Now, 15 years is a long time to narrow down to 180 seconds, but this body of work is the perfect platform for me to gain inspiration for my own work. 

Thursday, 3 October 2013

Research: Public Transport Photographers and Photographic Series

Seen as though I'm doing a project around public transport and the commute, I guess I might aswell start by researching photographers who have done such work! Where better to start my research than with Walker Evans and his 1938-41 project 'Many Are Called', in which he concealed a camera in his jacket and rode the New York subway, catching people unawares, creating a body of work that would otherwise not have been possible, or at least would have had nowhere near the same effect.




Now, in my project I would like to steer clear of photographing any members of the public (although this is subject to change ;]) but I think Evans' work is a great starting platform for me in this project. 

The feeling of loneliness on the commute is something I think we can all relate to, and this is the feeling I want to try and bring to people when they see the finished piece (Hopefully), but I would also like to show the passing of time, also the world, as we gaze out of the window, thinking about what you're going to have for tea that night or planning your days tasks en route to the office, fingers crossed this can be achieved! 

Welcome!

So, for this brief we've been tasked with making a video/stills combination piece. The theme that runs with this project is 'A Point of View', with a run time of 30-180 seconds.

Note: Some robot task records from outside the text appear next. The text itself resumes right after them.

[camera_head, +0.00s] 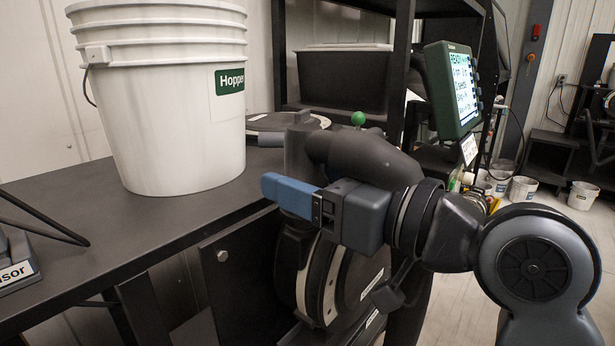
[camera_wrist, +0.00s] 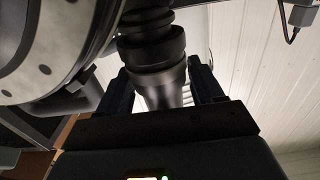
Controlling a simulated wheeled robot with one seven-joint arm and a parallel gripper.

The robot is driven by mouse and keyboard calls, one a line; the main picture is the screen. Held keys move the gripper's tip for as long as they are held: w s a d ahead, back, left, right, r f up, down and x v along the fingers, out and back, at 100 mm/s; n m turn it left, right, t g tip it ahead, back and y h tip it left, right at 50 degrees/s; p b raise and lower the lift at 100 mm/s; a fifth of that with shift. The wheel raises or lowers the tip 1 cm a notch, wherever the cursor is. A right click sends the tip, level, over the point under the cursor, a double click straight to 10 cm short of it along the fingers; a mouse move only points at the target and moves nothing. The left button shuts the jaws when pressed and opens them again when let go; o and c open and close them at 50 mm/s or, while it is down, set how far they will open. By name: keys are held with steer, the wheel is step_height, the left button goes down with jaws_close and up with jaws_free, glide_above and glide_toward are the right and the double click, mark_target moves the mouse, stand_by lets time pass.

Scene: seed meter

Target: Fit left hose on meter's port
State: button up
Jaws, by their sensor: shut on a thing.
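The seed meter (camera_head: 343,280) is a black unit with a round, pale-rimmed drum below the bench edge; its drum also shows at upper left in the wrist view (camera_wrist: 45,50). My gripper (camera_head: 285,192) points left in front of the meter's upper part, its blue finger seen from the side. In the wrist view its fingers (camera_wrist: 163,88) stand either side of a smooth, tapered grey end of a dark ribbed hose (camera_wrist: 150,45), and are shut on it. The head view hides this grip behind the finger. Whether the hose end touches the port cannot be told.
A white bucket (camera_head: 175,100) stands on the dark bench (camera_head: 100,225) left of the gripper. A green-framed screen (camera_head: 453,88) is at upper right. A black bin (camera_head: 345,78) sits on a rack behind. Small white buckets (camera_head: 523,189) stand on the floor at right.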

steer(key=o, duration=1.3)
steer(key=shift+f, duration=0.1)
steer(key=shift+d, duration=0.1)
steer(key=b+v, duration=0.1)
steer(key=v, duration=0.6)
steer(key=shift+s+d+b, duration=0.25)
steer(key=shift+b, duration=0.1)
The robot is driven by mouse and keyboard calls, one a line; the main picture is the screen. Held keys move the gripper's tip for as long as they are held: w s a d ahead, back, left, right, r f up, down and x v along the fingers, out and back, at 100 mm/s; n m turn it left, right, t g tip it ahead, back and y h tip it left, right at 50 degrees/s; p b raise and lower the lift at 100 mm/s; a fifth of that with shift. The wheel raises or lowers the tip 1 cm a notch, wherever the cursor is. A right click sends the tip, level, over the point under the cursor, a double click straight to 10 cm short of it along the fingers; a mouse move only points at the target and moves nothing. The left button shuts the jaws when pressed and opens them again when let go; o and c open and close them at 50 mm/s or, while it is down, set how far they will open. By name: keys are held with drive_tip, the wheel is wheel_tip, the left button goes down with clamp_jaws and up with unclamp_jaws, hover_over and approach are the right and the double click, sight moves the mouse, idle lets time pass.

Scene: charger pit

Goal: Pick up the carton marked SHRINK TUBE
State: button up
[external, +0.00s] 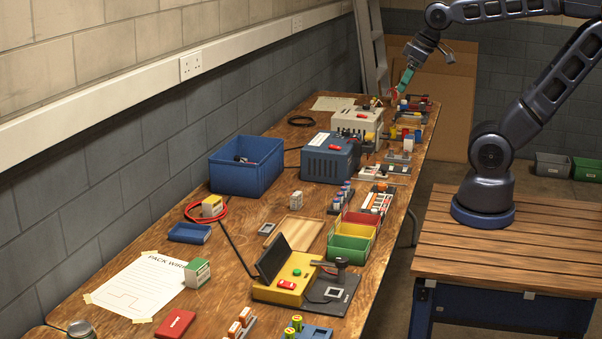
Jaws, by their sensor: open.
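A white and green carton (196,274) stands at the right edge of the paper sheet. A yellow and white carton (212,206) stands beside a red cable coil. The print on both is too small to read, so I cannot tell which, if either, is marked SHRINK TUBE. My gripper (404,80) with teal fingers is open at the far end of the bench, above several small items. It is far from both cartons. I see nothing held in it.
A blue crate (247,167) and a blue-grey box (331,158) stand along the bench. A yellow device (286,279) and coloured bins (350,243) are nearer. The wall (120,150) bounds the left.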

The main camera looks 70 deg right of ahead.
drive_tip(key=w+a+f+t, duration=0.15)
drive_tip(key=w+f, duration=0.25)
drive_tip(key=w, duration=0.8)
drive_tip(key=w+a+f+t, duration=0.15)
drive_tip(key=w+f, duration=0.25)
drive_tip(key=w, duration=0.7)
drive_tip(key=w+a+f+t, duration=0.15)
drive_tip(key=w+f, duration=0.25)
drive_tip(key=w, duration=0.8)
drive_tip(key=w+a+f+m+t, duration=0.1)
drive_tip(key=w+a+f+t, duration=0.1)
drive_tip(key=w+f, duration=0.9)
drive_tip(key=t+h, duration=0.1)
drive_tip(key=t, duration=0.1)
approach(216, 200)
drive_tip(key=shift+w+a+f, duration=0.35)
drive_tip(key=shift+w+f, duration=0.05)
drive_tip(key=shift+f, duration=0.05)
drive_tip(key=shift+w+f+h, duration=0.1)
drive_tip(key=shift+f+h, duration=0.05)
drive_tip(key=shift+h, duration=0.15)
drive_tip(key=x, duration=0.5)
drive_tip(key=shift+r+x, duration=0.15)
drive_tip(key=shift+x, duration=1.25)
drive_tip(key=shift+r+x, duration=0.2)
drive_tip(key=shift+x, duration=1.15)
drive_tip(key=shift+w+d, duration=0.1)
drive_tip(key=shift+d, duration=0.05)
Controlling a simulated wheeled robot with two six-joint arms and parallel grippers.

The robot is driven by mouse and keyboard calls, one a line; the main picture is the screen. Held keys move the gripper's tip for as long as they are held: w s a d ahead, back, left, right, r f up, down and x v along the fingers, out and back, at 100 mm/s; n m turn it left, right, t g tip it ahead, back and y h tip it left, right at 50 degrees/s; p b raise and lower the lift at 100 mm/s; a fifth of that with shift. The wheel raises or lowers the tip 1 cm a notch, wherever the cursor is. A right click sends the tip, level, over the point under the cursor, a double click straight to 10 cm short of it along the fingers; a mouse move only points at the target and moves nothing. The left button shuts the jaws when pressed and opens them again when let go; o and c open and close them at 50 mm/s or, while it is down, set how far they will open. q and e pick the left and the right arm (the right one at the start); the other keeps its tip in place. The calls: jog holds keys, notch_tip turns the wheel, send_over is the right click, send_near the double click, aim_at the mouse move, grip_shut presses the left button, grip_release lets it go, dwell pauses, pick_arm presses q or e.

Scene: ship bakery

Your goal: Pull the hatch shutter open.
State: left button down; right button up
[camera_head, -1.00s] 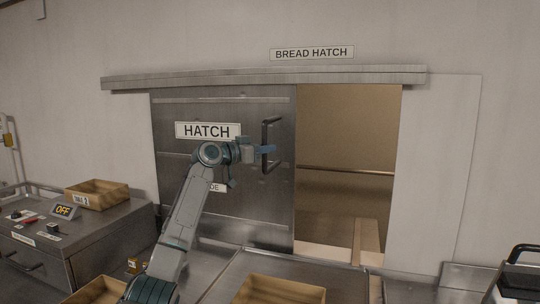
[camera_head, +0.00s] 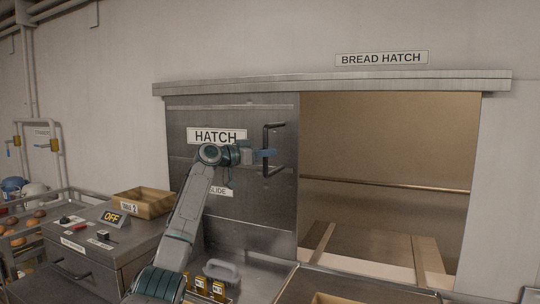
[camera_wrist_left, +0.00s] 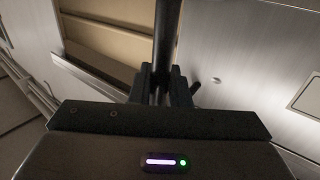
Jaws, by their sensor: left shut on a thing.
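The hatch shutter (camera_head: 240,215) is a grey metal sliding panel with a "HATCH" sign, at the left of the wall opening (camera_head: 390,140). A dark vertical bar handle (camera_head: 283,148) stands near its right edge. My left gripper (camera_head: 268,154) is shut on the handle at about its middle. In the left wrist view the dark handle bar (camera_wrist_left: 166,40) runs between the fingers (camera_wrist_left: 160,82), with the shutter (camera_wrist_left: 250,60) to the right. The opening beside the shutter is wide and shows a tan interior. My right gripper is not in view.
A metal rail (camera_head: 330,85) runs above the shutter under a "BREAD HATCH" sign (camera_head: 381,58). Below are a metal cart edge (camera_head: 350,285) and yellow tags (camera_head: 209,287).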

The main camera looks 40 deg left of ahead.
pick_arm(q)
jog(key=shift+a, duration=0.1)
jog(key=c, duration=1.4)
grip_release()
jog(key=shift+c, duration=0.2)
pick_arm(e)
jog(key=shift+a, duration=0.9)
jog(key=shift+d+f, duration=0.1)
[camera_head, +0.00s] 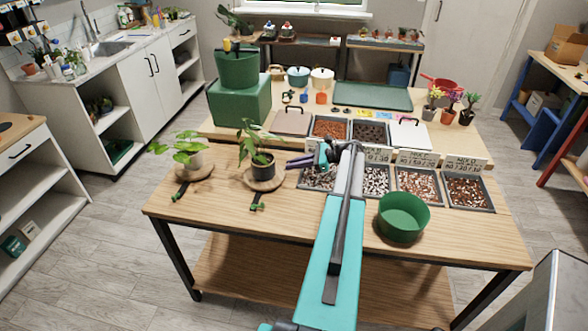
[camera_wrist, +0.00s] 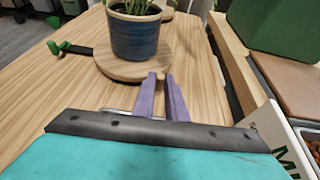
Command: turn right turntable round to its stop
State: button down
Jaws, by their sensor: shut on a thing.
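The right turntable (camera_head: 265,187) is a round wooden disc on the table. A dark blue pot with a leafy plant (camera_head: 262,164) stands upright on it. In the wrist view the turntable (camera_wrist: 112,66) has the blue pot (camera_wrist: 135,36) on it. My gripper (camera_head: 298,161) is at the turntable's right side in the head view. In the wrist view the two purple fingers (camera_wrist: 161,78) are closed on a small wooden peg (camera_wrist: 161,75) at the disc's rim. A dark bar with a green end (camera_head: 257,206) sticks out from the turntable's near side.
The left turntable (camera_head: 206,176) carries a light pot with a plant. Trays of substrate (camera_head: 375,181) lie close to my gripper's right. A green bowl (camera_head: 403,218) stands at the right front. A green block (camera_head: 240,101) is behind.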

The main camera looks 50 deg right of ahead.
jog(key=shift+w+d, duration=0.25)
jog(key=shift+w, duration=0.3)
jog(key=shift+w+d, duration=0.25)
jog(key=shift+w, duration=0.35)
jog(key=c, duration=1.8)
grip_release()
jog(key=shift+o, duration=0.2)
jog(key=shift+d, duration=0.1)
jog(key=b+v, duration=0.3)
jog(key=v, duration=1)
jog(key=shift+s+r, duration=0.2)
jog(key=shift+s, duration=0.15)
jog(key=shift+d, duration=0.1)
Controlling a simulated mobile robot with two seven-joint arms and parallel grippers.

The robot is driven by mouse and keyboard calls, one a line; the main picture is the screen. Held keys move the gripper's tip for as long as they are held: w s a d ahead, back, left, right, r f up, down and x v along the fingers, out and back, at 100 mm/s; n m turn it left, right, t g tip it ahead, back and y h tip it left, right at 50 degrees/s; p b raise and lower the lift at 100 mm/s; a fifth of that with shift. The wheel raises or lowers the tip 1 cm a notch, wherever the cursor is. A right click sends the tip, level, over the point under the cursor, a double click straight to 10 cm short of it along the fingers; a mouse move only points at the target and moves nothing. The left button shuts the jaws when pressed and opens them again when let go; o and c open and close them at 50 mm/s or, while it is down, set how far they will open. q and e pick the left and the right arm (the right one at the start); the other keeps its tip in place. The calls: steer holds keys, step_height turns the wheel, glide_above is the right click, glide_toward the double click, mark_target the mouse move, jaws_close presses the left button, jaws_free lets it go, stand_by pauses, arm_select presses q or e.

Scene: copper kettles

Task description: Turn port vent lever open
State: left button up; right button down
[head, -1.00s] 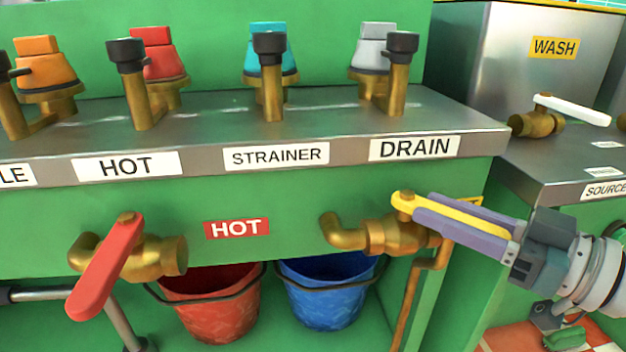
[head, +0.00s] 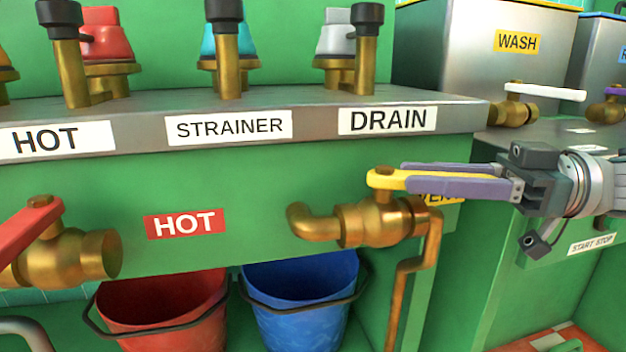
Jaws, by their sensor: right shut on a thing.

Having sat in the brief, I had an idea pretty much straight away, as I had started something a few weeks previous which I think will fit perfectly with this project. I'm going to take on the angle of the daily commute, something which we all know and hate!
I still have to get the go ahead from my tutor as to whether or not this would be a suitable approach but other than that, I'm good to go and looking forward to getting into it!